--- Start Dataset excerpts ---
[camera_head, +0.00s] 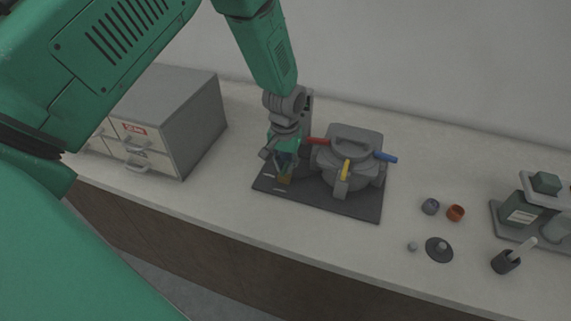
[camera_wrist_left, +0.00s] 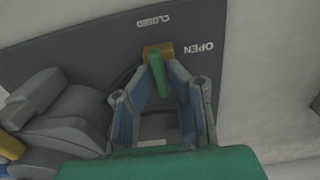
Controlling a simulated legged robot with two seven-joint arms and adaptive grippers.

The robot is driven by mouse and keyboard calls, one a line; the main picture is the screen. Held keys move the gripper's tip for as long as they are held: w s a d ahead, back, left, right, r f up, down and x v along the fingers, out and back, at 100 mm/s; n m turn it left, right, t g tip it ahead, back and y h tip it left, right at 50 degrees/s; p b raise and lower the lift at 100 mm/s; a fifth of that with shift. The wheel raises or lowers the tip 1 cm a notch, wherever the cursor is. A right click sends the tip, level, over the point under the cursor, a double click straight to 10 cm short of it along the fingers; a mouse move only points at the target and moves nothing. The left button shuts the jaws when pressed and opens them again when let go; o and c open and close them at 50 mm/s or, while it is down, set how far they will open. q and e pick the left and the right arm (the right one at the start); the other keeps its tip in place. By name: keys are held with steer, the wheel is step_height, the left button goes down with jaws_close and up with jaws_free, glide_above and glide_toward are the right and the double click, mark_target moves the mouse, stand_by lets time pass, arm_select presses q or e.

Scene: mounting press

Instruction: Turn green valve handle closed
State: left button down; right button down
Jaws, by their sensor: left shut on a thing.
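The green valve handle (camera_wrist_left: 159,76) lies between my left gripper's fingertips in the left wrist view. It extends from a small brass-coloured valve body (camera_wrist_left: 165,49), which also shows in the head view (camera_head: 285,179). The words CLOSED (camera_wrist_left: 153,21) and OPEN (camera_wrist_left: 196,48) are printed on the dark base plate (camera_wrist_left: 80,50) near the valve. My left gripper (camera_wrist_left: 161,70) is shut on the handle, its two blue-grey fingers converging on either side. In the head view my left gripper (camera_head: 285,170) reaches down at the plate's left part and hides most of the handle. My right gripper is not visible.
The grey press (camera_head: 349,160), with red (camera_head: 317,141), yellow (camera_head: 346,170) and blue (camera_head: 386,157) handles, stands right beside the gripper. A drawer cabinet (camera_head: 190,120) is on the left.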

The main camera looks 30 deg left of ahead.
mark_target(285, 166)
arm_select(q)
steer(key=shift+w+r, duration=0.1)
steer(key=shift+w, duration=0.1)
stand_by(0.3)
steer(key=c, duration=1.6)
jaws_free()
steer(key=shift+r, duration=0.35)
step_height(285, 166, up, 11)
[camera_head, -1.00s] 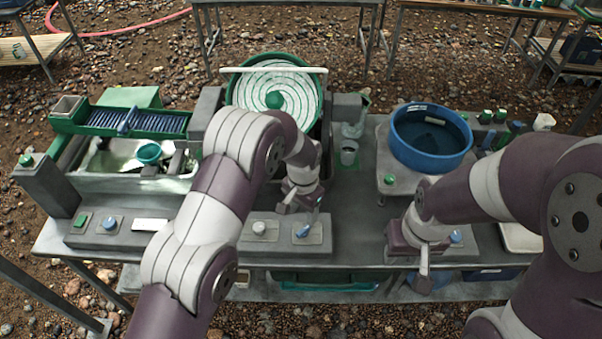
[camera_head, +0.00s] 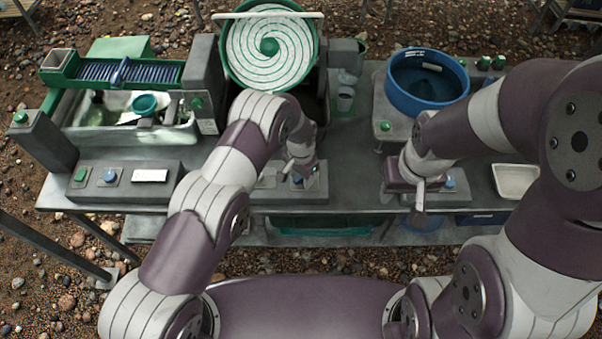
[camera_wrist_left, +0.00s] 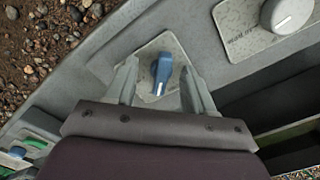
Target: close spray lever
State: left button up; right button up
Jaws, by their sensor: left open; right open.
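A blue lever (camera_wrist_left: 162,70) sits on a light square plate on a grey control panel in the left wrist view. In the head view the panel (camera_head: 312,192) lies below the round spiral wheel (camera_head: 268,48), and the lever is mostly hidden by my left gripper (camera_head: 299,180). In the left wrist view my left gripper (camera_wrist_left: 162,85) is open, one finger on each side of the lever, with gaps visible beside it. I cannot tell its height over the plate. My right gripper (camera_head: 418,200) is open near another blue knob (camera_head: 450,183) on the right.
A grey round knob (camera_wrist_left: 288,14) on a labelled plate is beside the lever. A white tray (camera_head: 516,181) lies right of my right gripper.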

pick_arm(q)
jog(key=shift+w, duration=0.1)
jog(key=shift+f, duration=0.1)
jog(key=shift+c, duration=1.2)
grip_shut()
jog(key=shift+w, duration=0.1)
--- End Dataset excerpts ---
--- Start Dataset excerpts ---
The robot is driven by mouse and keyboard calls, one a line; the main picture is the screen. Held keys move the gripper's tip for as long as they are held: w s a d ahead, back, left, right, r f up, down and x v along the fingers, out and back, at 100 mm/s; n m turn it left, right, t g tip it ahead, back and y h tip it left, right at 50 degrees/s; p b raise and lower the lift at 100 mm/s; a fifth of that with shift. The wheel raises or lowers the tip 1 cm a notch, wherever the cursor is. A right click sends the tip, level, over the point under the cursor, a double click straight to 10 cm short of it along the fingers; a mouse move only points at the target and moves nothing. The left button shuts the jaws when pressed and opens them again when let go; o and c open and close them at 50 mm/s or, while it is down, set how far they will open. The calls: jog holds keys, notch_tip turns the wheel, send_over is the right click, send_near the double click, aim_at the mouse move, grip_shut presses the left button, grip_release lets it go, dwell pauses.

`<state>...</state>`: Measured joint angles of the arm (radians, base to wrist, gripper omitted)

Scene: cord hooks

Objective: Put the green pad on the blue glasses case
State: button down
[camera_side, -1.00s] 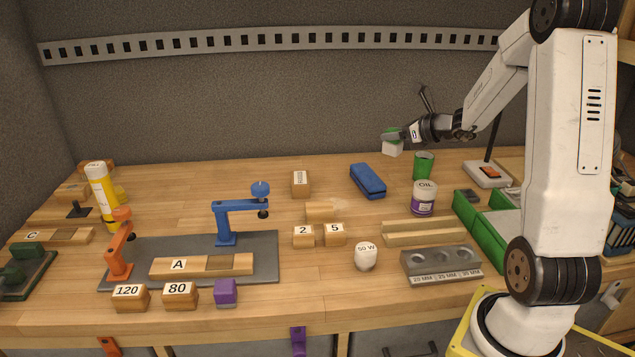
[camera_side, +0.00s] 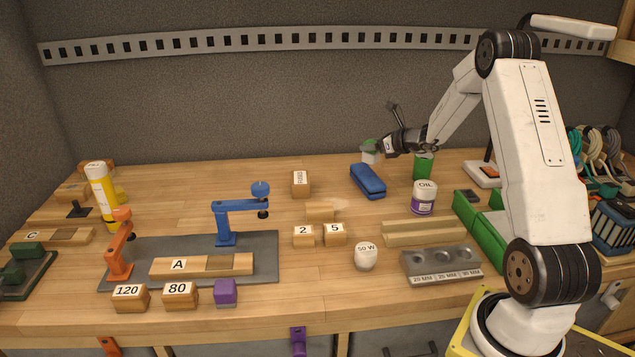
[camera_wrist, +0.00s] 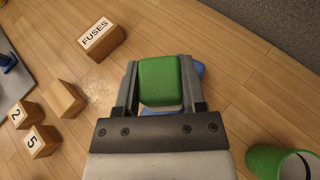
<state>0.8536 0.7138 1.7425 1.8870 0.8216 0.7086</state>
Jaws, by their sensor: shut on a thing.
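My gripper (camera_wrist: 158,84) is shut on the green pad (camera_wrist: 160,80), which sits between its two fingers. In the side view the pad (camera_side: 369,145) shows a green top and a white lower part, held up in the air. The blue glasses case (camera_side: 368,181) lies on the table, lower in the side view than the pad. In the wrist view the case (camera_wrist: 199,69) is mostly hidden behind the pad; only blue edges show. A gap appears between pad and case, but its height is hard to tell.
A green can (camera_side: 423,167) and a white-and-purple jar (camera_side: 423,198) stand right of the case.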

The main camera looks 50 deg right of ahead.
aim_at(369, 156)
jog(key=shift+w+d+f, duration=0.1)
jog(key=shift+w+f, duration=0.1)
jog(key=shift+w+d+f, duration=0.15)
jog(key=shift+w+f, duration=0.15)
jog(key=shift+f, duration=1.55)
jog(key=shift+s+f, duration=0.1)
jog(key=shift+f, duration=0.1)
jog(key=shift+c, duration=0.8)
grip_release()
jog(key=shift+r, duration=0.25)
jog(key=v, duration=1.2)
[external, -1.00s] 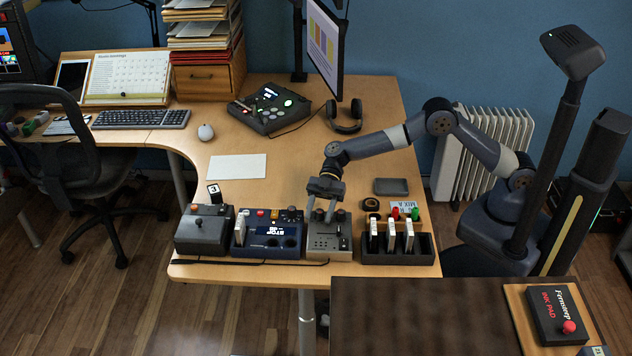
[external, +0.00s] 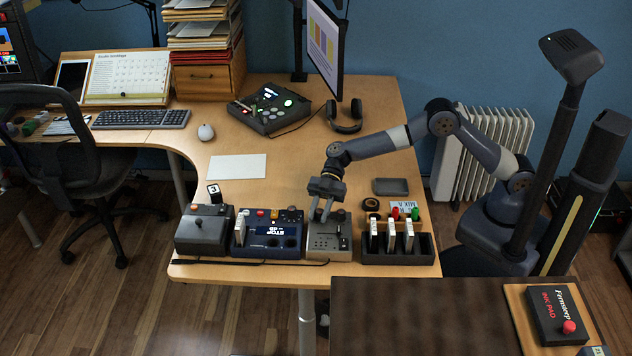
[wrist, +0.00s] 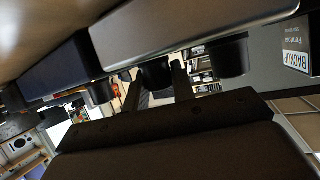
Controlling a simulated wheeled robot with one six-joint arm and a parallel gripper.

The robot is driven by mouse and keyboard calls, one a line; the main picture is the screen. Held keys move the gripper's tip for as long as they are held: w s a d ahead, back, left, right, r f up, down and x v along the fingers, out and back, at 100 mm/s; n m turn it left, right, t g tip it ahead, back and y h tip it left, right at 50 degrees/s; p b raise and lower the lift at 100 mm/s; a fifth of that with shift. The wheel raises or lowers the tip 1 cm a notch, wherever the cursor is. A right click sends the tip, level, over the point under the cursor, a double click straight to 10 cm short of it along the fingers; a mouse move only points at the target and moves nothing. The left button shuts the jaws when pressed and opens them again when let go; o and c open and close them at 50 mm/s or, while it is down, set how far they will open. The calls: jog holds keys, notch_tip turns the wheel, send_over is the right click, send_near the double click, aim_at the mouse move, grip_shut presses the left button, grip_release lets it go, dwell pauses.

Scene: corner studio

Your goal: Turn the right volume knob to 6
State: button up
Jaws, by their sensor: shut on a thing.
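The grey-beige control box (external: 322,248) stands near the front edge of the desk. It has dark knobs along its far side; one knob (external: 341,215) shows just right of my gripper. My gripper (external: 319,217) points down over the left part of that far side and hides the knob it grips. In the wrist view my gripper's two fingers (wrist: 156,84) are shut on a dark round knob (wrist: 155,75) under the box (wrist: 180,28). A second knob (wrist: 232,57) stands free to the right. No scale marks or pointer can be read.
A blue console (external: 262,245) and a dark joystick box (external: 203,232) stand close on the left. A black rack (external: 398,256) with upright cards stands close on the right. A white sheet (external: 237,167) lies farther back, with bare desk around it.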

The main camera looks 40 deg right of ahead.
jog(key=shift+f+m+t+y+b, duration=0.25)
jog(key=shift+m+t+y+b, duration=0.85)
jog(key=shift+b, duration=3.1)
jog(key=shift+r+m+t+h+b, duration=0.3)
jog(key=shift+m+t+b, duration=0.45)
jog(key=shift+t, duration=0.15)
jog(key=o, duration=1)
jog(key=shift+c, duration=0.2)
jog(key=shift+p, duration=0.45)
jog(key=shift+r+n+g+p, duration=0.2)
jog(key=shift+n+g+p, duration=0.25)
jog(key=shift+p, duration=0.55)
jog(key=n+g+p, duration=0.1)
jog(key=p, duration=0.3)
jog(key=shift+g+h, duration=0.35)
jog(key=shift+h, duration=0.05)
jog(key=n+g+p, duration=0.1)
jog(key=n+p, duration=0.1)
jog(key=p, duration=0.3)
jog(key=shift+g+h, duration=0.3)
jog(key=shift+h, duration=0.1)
--- End Dataset excerpts ---
--- Start Dataset excerpts ---
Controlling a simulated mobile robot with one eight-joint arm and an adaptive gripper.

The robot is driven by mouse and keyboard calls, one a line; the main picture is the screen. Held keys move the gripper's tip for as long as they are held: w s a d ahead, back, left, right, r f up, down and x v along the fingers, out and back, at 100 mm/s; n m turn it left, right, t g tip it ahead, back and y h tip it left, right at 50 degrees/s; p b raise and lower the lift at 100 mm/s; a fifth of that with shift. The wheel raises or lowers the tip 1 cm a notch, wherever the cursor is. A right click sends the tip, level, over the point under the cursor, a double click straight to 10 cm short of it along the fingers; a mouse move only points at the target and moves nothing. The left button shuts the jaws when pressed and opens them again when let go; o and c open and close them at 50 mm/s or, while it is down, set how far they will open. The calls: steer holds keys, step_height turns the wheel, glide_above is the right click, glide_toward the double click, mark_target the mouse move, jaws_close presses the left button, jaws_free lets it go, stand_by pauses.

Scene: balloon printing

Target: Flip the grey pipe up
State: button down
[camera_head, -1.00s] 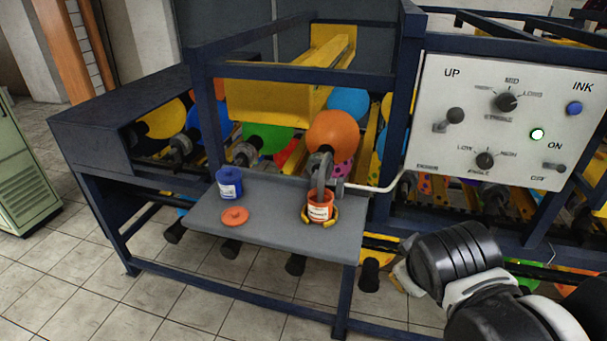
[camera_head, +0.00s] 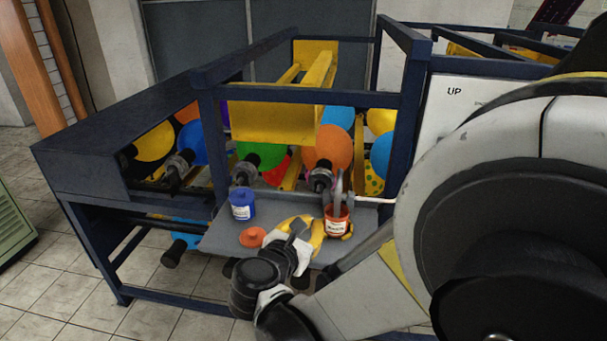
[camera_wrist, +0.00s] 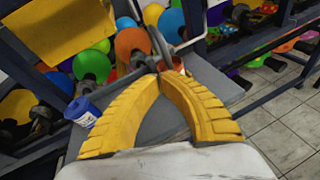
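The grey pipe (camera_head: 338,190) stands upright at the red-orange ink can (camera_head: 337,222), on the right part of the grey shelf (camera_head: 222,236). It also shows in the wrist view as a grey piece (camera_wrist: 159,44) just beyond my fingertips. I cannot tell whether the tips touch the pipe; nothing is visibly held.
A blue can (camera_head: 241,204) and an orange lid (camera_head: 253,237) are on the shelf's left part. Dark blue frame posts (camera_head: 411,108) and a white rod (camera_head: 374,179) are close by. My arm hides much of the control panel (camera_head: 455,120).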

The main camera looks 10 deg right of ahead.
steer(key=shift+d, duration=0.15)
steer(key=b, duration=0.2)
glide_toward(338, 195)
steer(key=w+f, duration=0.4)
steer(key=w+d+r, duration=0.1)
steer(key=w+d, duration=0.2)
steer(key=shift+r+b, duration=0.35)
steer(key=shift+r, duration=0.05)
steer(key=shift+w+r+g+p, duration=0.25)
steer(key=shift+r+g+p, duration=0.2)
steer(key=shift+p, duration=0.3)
--- End Dataset excerpts ---
Word for word, retype the lines in the entries above that run from the one with "The main camera looks 30 deg left of ahead." through the one with "State: left button up; right button up". Both ends count; pictures do not.

### [Worked solution]
The main camera looks 30 deg left of ahead.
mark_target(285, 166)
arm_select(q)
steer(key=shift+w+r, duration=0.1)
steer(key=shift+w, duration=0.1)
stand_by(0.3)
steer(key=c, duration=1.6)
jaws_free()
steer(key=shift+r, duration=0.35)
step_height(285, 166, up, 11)
[camera_head, -1.00s] 
[camera_head, +0.00s] 
[camera_wrist_left, +0.00s] 
Target: close spray lever
State: left button up; right button up

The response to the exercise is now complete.